Input data =
§ §

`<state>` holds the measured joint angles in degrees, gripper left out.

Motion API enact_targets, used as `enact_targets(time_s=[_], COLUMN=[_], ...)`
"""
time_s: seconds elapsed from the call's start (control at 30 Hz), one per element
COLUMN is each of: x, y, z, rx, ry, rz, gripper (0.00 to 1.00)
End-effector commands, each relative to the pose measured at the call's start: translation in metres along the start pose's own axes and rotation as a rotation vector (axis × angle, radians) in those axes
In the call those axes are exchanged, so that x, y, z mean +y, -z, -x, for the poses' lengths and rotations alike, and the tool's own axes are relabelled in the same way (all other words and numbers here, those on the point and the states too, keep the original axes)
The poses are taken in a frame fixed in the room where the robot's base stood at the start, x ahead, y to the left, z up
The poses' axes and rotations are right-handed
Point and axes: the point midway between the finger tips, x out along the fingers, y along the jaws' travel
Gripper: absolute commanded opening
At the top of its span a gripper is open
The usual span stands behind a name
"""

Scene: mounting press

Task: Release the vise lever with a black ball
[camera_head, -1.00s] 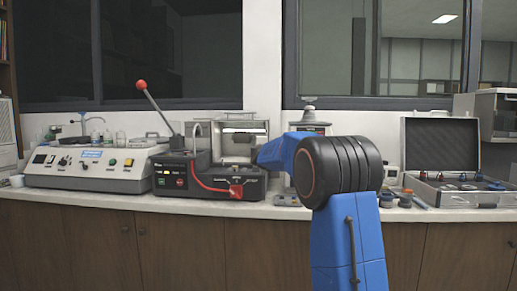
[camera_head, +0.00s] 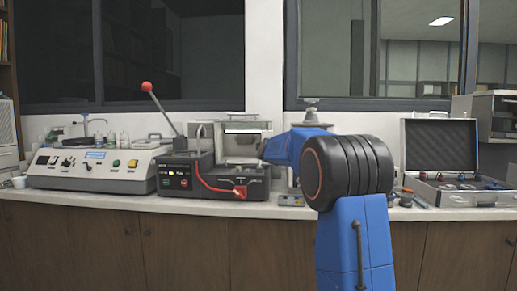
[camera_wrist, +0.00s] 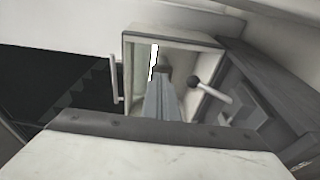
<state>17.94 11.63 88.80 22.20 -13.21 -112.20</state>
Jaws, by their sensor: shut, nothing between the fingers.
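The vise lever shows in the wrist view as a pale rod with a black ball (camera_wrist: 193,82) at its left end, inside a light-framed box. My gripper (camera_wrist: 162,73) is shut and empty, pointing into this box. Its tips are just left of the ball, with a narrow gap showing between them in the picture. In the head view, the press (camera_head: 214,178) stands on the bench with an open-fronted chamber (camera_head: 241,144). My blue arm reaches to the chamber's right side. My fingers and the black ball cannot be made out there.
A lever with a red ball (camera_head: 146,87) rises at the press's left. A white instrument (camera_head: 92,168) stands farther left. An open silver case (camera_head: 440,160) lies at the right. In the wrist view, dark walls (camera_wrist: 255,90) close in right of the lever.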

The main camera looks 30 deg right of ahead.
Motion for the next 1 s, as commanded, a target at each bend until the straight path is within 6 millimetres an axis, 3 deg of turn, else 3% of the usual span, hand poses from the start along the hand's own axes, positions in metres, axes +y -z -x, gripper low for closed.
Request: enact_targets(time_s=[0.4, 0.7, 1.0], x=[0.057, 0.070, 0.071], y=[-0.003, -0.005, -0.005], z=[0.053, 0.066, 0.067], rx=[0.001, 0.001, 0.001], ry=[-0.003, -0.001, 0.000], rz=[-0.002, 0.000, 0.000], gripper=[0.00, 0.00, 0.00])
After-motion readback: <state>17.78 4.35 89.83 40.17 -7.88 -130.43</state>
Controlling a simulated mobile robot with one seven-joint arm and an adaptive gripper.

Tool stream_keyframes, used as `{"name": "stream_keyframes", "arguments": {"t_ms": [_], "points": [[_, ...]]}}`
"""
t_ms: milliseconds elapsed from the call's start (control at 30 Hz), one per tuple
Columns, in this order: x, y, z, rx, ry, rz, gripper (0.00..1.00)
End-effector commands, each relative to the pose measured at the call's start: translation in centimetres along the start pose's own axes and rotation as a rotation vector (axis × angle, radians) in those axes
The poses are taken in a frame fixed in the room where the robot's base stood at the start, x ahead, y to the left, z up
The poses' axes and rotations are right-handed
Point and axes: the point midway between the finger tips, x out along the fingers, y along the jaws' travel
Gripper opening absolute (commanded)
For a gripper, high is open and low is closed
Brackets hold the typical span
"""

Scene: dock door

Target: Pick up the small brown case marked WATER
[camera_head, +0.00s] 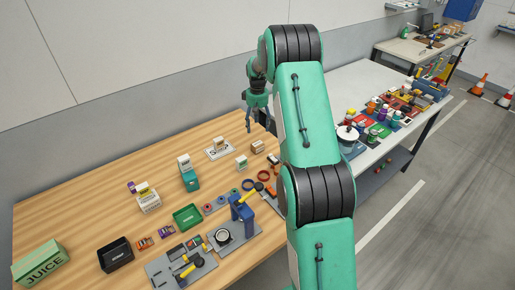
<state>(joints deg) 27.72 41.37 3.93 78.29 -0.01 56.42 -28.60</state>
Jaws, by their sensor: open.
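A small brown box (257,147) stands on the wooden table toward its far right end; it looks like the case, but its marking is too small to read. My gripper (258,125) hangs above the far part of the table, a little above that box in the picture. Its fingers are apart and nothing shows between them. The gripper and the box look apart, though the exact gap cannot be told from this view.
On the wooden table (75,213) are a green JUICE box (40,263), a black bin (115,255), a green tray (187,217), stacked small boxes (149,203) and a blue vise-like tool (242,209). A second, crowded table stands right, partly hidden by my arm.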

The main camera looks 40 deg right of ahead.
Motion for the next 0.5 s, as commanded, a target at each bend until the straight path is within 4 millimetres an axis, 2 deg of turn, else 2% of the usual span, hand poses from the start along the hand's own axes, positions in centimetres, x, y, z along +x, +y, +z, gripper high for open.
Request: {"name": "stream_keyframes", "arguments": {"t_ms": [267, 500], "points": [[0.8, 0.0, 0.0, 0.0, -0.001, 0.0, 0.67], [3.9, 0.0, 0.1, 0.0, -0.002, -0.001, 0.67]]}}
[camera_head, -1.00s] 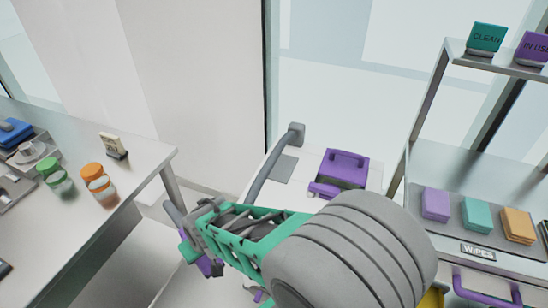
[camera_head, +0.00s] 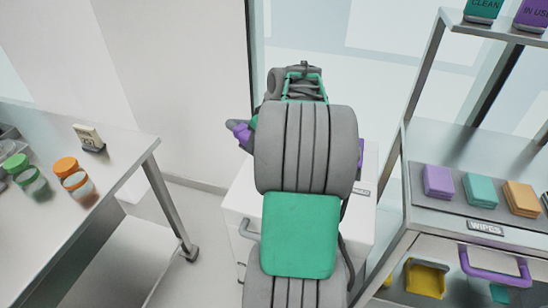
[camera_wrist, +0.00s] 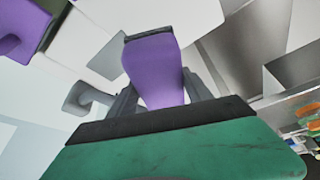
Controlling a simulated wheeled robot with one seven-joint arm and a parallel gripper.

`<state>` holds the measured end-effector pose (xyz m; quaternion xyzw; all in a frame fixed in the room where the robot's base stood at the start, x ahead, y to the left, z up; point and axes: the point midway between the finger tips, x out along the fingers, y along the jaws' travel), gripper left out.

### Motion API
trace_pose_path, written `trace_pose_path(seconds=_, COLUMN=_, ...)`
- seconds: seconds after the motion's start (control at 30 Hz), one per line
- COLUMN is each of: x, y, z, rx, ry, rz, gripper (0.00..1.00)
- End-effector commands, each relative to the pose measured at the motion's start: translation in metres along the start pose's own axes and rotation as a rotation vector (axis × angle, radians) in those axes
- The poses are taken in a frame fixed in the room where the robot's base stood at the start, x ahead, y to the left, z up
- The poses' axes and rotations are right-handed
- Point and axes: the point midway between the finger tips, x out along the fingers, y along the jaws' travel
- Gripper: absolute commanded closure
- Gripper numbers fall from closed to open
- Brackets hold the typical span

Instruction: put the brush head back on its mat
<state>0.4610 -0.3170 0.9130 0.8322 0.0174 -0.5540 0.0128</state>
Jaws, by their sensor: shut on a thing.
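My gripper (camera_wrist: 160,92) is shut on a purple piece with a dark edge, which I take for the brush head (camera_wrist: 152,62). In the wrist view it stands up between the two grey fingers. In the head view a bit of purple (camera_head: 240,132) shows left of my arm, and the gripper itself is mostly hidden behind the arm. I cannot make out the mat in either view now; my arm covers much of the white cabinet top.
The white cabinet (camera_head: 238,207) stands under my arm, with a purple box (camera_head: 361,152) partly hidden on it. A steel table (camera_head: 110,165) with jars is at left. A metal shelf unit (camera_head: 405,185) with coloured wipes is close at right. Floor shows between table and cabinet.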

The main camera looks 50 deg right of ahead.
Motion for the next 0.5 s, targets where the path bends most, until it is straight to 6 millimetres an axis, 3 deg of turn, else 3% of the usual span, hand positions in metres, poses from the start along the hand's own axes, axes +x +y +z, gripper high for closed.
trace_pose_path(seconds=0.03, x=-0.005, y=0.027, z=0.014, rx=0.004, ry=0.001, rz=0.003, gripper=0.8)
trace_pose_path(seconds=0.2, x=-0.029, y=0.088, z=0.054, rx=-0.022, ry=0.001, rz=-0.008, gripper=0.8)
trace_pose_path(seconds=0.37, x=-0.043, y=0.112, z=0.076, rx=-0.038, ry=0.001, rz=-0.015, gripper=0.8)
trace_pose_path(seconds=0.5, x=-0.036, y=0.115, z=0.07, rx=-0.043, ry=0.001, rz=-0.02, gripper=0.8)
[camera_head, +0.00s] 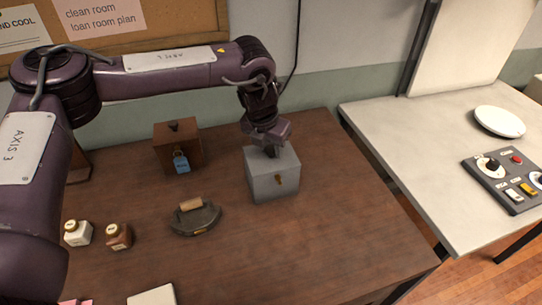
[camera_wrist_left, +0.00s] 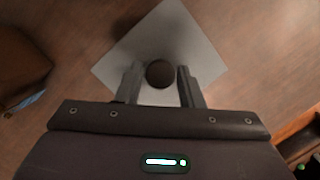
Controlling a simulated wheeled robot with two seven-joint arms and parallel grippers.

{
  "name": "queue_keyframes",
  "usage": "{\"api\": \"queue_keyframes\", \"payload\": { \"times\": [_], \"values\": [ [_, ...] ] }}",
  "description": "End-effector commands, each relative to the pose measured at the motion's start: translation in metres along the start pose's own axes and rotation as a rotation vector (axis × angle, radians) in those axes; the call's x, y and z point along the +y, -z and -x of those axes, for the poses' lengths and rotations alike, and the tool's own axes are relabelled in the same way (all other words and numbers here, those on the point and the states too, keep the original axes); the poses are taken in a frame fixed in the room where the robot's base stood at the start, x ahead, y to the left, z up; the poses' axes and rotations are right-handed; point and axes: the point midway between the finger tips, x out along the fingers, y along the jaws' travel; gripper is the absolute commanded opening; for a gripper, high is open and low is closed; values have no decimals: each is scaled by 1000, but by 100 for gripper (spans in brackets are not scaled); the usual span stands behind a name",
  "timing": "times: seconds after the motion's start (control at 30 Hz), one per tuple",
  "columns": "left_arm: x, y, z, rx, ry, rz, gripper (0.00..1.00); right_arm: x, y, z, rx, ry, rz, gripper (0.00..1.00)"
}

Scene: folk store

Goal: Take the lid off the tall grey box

§ §

Aim = Which lines hold the word "seven"? Copy every one of them.

Solution to the problem =
Controlling a simulated mobile robot with one seven-joint arm and an adaptive gripper.
Controlling a simulated wheeled robot with one seven-joint arm and a parallel gripper.
Controlling a simulated wheeled robot with two seven-joint arms and parallel grippers.

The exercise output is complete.